VATICAN CITY (AP) — Pope Francis called Thursday for Facebook, Apple, Microsoft, Google and other tech companies to urgently take measures to remove child porn from the web and prevent children from accessing pornography online.
Francis told a Vatican conference of religious leaders and high-tech representatives that it’s no longer acceptable to merely follow the law in monitoring online content, because technology is fast outpacing regulation.
He said tech and computer software companies should assume a moral responsibility to protect young people from what he said were the ruinous effects of pornography on their emotional and sexual development.
“There is a need to ensure that investors and managers remain accountable, so that the good of minors and society is not sacrificed to profit,” he said.
Francis was addressing participants at the conference “Promoting Digital Child Dignity,” which follows on a 2017 conference hosted by the Jesuit university in Rome and a 2018 meeting in Abu Dhabi.
Francis cited obligatory age verification technology and artificial intelligence to eliminate criminal porn from the web as two concrete measures high tech companies and software-makers could take to protect children.
The Vatican has sought to raise awareness about protecting children online as part of its response to the Catholic Church’s dreadful record with clergy sexual abuse. The issue has hit close to home for Francis, after one of his diplomats was sentenced to five years in prison by a Vatican court for viewing child pornography, and one of his own Argentine bishops was placed under investigation by the church after porn was found on his cellphone.
The two-day conference at the Vatican featured speakers from Microsoft, Apple, Amazon, Google, Facebook and Paramount Pictures, U.N. and EU officials, as well as the spiritual leader of the world’s Orthodox Christians and the grand imam of the Al-Azhar university in Cairo, the seat of Sunni learning. Francis’ secretary of state, Cardinal Pietro Parolin, was to close out the conference on Friday, in an indication of the importance the Vatican placed on it.

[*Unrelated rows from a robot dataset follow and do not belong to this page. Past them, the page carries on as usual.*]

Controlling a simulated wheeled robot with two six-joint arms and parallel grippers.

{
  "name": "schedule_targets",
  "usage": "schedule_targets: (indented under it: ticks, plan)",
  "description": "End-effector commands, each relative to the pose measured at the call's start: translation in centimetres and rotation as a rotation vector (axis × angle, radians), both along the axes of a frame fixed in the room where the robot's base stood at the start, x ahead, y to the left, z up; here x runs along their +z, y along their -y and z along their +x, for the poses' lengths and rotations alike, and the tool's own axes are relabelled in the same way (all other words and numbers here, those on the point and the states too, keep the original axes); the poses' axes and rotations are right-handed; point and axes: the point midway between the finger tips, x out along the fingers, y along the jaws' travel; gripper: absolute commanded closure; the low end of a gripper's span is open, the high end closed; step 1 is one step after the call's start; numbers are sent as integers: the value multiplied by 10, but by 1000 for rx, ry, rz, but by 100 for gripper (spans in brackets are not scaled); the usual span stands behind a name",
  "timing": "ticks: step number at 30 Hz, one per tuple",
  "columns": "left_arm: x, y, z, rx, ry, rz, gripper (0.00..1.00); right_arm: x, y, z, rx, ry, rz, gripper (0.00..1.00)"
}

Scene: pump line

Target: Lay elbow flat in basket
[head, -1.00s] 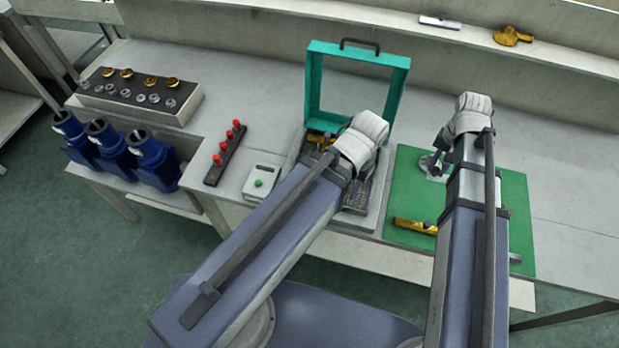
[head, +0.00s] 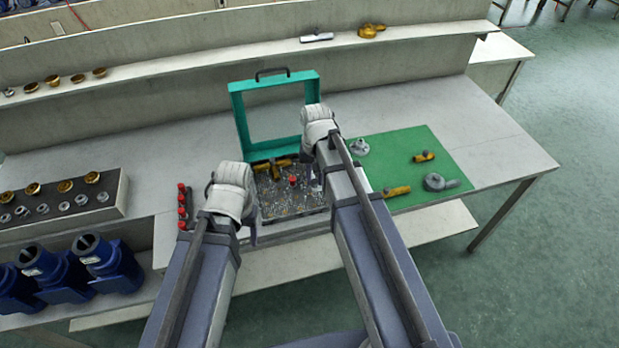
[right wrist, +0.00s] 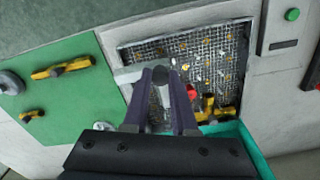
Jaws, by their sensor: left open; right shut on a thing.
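The basket (head: 265,215) is a shallow wire-mesh tray in a grey case with an open teal lid (head: 240,118). Its mesh also shows in the right wrist view (right wrist: 195,50). Yellow fittings (head: 275,163) and a red-topped part (head: 293,180) lie in it. My right gripper (head: 318,180) is over the basket's right side. In the right wrist view its fingers (right wrist: 161,80) are shut on a grey part with a round opening, seemingly the elbow (right wrist: 127,74); its exact tilt is unclear. My left gripper (head: 232,205) is open, left of the basket, its fingertips partly hidden.
A green mat (head: 400,145) on the right holds yellow valves (head: 397,191) and grey parts (head: 435,182). Red knobs (head: 182,205) stand left of my left gripper. Blue pumps (head: 100,258) and a block of fittings (head: 65,200) are further left. The table's right end is clear.

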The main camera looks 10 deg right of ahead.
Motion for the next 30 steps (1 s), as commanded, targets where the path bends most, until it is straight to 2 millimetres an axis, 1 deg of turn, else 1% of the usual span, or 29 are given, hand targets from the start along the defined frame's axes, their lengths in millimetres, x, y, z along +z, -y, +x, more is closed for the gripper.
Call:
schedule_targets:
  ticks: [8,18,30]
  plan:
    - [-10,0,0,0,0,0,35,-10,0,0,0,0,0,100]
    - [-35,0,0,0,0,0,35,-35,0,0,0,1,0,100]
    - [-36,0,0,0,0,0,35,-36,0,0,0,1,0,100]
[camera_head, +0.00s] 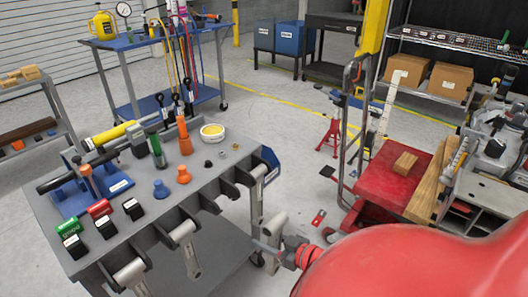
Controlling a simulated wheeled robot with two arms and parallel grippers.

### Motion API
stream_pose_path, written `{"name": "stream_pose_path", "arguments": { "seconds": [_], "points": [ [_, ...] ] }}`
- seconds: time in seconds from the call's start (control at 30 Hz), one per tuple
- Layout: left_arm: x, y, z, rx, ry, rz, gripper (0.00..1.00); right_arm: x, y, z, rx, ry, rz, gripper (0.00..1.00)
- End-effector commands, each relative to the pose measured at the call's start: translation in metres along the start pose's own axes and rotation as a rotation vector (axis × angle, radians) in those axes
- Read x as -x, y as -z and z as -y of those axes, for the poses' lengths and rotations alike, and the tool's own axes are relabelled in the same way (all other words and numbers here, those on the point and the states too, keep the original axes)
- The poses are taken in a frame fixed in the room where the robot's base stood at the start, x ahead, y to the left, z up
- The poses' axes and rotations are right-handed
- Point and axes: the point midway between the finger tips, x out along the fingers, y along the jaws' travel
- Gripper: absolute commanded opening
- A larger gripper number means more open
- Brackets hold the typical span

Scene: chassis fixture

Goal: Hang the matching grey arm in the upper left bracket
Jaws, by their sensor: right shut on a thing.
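My right gripper (277,247) is low in the middle, beside the right edge of the grey tool cart. It is shut on a light grey arm (276,226), which stands out above and below the fingers. The fingers are small and partly hidden here. Other grey arms hang from slotted brackets along the cart's front edge: one at the left (131,273), one in the middle (187,249) and one at the right end (256,203). The upper left bracket of the task cannot be made out. My left gripper is not in view.
A red cart (385,184) with wood stands right. Open floor (265,125) lies behind. The lower right is blocked from sight.

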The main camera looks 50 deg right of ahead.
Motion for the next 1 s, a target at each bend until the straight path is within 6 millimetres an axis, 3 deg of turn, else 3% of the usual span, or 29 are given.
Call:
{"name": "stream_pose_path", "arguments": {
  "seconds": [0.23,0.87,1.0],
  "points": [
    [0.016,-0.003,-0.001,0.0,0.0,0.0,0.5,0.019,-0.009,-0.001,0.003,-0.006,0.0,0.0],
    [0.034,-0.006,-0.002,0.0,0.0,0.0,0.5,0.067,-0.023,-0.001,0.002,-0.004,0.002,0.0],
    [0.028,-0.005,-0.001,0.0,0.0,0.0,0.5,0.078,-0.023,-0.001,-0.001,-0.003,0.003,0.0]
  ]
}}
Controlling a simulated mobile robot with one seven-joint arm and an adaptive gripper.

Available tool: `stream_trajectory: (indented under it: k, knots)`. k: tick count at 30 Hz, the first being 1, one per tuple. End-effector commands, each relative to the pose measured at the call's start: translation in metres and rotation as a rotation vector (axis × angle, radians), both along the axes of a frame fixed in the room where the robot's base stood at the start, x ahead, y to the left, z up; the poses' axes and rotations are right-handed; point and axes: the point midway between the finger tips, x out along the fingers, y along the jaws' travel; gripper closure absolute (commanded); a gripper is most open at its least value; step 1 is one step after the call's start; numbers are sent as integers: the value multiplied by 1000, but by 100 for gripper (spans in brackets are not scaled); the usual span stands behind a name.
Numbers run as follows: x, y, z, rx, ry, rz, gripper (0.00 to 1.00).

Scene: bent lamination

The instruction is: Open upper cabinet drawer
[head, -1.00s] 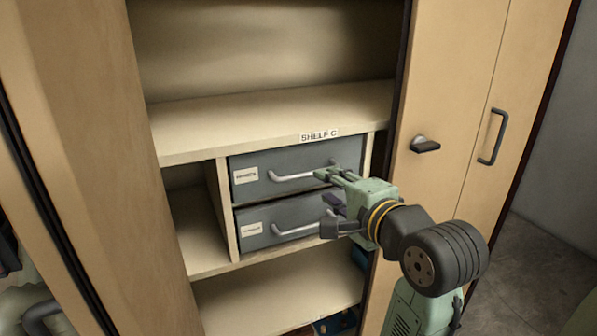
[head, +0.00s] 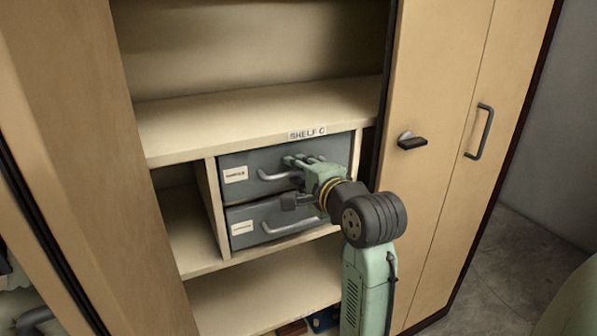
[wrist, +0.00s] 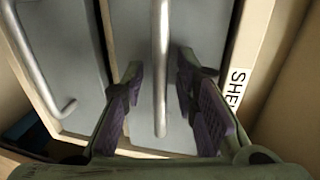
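The upper drawer (head: 254,161) is a grey front with a white label and a metal bar handle (head: 273,176), under the SHELF C sign. It looks shut, level with the lower drawer (head: 254,214). My gripper (head: 288,180) is at the right part of the upper handle in the head view and hides that part. In the wrist view the upper handle (wrist: 160,60) runs between my two open fingers (wrist: 158,100), with a gap on each side. The lower drawer's handle (wrist: 40,65) is at the left there.
The SHELF C label (head: 307,133) is on the shelf edge just above. A tan cabinet door (head: 440,200) with a dark latch (head: 411,141) stands to the right of my arm. An open compartment (head: 190,225) is left of the drawers.

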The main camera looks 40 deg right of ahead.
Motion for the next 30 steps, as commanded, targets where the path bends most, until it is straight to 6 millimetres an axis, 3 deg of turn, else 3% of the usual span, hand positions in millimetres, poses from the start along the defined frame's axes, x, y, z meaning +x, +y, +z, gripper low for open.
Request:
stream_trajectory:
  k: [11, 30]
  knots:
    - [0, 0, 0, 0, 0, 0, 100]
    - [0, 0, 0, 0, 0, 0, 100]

In his remarks, Francis said technology has obvious benefits for children, but also poses risks and negative effects that often aren’t apparent until it is too late to remedy them.
He indirectly dismissed claims by Facebook and other social media companies that they are merely “platforms” for others to share content.
“It is now clear that they cannot consider themselves completely unaccountable vis-a-vis the services they provide for their customers,” he said. “So I make an urgent appeal to them to assume their responsibility toward minors, their integrity and their future.”